Working with IBM, these 28 business schools and universities will join the more than 1,000 institutions that already have access to the latest Big Data and Analytics-focused technology innovations, hardware, curricula material, project-focused case studies, guest lecturers, and faculty awards to help accelerate curricula development. For example:
- Boston University’s Metropolitan College is offering a Master of Science degree in Computer Information Systems with a concentration in Database Management & Business Intelligence to help equip students with the latest skills needed to manage the explosion of data in today’s modern enterprise.
- Case Western Reserve University is launching a new undergraduate program in data science and analytics in the Fall 2014 semester. This effort includes a major and a minor in applied data science, and eventually a post-baccalaureate certificate program.
- Johns Hopkins University’s DC-based Center for Advanced Governmental Studies is offering a Master of Science in Government Analytics and a Certificate in Government Analytics to provide students with the needed skills to address contemporary political, policy and governance challenges.
- University of Missouri is developing an interdisciplinary Master of Science in Data Science and Analytics degree, providing students with access to IBM’s Open Cloud Architecture to have a comprehensive skill set in building, deploying, and managing cloud resources to analyze big data in journalism, engineering, informatics, and learning analytics.
These new university partnerships support IBM’s Academic Initiative, which includes a larger network of more than 30,000 unique partnerships between IBM and higher education professionals to help advance curriculum in areas including Big Data and Analytics, Cloud Computing, Security and Social Business. IBM also recruits from universities and business schools throughout the U.S. via career fairs and info sessions, leading classroom discussions and participating in student organization events.
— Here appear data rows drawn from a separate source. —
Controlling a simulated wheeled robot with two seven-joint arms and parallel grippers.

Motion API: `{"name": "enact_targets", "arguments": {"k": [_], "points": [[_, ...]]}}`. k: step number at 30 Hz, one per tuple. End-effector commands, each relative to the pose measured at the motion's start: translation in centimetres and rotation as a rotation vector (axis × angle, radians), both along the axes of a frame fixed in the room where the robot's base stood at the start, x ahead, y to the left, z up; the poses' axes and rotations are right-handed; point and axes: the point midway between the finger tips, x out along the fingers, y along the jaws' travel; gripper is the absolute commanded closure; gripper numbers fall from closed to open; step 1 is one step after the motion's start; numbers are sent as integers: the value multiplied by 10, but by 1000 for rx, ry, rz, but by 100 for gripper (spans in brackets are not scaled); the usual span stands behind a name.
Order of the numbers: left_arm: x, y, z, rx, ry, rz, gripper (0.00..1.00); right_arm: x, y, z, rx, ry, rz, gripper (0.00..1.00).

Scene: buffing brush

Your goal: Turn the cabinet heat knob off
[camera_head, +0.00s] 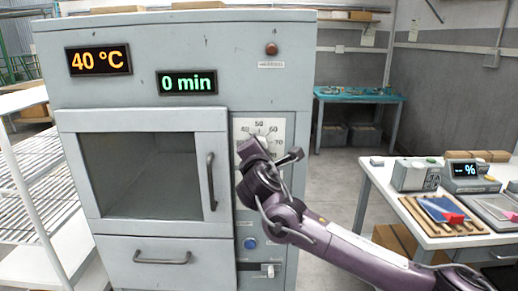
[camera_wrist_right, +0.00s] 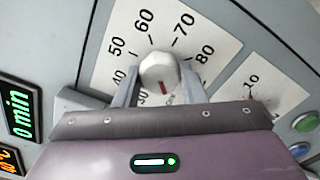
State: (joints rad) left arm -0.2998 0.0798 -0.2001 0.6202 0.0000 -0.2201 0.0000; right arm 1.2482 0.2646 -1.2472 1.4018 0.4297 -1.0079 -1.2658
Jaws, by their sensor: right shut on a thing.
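The grey cabinet (camera_head: 145,32) stands in front of me, with displays reading 40 °C (camera_head: 98,60) and 0 min (camera_head: 187,82). Its heat knob sits on a white dial plate (camera_head: 240,127) marked in numbers such as 50, 60 and 70. My right gripper (camera_head: 258,143) is at this dial and hides most of the knob in the head view. In the right wrist view the pale, faceted knob (camera_wrist_right: 158,70) is between the two fingers of my right gripper (camera_wrist_right: 160,82), which is shut on it. A red mark on the knob points toward the gripper body. My left gripper is not in view.
A blue button (camera_head: 250,243) and a slider switch (camera_head: 268,270) are below the dial. The door handle (camera_head: 211,182) is just left of my right gripper. A white table (camera_head: 385,190) with instruments stands right, under my right arm's side. A rack is at left.

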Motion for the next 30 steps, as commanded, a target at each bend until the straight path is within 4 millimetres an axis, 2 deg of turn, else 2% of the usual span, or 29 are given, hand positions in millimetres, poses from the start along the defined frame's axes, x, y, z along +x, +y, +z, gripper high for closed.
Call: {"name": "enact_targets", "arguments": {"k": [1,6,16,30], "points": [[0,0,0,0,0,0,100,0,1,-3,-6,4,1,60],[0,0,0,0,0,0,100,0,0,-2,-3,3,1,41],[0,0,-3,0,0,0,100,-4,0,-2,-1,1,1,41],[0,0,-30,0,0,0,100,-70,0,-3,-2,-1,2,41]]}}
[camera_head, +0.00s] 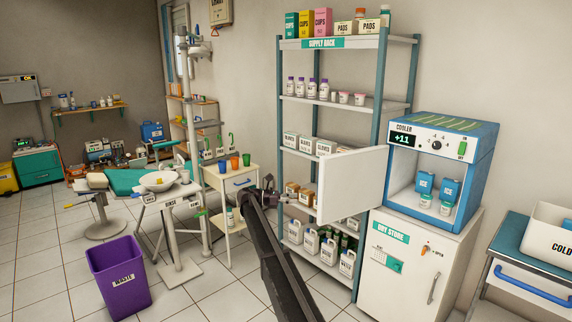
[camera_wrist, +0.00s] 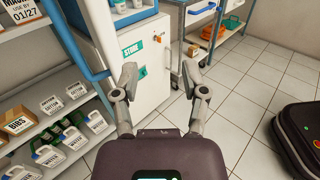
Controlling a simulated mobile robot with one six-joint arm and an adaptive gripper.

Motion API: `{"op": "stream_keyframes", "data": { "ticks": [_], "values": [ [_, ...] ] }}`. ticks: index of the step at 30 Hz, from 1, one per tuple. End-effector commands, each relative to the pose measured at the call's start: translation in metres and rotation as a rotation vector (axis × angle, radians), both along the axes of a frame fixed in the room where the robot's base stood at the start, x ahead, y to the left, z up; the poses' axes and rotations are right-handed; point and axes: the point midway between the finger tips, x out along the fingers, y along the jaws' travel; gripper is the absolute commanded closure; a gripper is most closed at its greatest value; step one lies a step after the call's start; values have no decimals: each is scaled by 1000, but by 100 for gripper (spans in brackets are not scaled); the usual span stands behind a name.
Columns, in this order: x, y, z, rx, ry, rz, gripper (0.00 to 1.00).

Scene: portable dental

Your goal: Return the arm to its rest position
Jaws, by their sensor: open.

IBM has established the world’s deepest portfolio of Big Data and Analytics technology that spans research and development, solutions and software. IBM has invested $24 billion to build its capabilities in Big Data and Analytics through R&D and more than 30 acquisitions. Today, more than 15,000 analytics consultants, 6,000 industry solution business partners, and 400 IBM mathematicians are helping clients use big data to transform their organizations.